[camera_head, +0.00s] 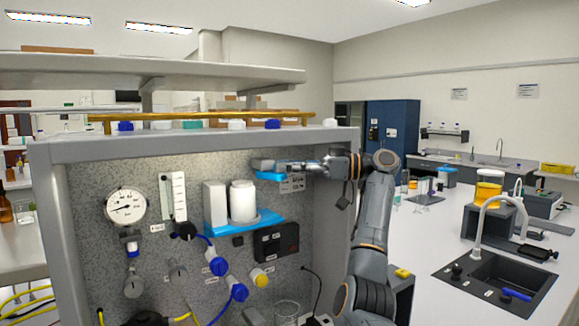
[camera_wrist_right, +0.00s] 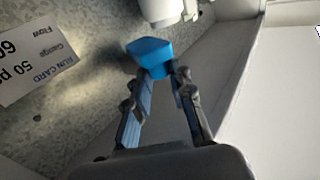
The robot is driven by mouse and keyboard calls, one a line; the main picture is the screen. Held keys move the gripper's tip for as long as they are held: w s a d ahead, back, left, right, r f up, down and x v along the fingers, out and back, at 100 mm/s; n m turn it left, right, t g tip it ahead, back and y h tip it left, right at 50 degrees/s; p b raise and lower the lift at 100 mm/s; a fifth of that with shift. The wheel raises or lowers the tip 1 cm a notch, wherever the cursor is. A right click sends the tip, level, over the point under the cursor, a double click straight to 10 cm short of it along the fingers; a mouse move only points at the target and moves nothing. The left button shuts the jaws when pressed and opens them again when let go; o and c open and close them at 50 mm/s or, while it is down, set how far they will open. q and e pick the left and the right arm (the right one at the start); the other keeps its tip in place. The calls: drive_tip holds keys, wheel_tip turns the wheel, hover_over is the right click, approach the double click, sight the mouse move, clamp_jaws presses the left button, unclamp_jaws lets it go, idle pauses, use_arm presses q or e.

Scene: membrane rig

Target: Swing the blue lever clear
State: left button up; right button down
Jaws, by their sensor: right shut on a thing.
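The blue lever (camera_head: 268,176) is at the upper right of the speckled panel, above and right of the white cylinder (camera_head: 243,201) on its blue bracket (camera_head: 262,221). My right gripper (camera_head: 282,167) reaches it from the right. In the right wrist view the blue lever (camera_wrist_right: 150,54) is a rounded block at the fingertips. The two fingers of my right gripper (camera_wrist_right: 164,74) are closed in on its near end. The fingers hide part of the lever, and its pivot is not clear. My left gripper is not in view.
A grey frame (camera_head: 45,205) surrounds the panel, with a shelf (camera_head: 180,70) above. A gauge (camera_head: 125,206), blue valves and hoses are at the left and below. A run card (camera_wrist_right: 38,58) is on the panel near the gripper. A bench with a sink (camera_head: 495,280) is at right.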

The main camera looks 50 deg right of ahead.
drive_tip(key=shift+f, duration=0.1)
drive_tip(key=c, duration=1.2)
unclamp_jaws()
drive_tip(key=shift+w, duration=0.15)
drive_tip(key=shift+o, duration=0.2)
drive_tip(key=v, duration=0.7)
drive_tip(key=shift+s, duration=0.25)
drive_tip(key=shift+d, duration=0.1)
---
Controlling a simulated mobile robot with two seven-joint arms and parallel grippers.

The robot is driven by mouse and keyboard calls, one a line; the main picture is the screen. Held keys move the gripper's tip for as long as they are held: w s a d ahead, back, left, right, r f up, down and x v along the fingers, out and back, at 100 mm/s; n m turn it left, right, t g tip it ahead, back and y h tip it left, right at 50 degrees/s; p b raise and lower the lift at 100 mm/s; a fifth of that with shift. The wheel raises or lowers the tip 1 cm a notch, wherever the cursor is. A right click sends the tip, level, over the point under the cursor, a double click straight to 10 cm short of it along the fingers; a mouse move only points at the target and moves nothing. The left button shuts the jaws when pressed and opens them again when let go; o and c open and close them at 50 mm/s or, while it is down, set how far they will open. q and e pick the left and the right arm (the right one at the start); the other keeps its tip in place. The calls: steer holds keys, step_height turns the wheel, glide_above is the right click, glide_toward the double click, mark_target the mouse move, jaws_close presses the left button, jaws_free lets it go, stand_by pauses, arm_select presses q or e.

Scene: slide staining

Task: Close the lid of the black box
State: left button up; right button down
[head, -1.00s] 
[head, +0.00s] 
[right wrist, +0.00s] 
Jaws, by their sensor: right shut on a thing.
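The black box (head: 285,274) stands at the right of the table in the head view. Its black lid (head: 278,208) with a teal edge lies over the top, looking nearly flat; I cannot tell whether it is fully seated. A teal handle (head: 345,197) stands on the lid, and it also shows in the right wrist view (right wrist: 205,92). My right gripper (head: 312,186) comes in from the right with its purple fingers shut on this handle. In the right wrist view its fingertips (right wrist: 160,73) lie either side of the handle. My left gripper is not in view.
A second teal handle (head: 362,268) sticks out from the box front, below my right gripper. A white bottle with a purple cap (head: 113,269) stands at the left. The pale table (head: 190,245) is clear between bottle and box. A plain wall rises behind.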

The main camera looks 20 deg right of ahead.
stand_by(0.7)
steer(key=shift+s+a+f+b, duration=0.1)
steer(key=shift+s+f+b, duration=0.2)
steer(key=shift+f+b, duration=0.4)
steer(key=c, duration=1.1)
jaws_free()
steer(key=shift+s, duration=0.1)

# What is needed:
Select every line in the material above where the string "Scene" occurs, and copy it.

# Full response:
Scene: membrane rig
Scene: slide staining

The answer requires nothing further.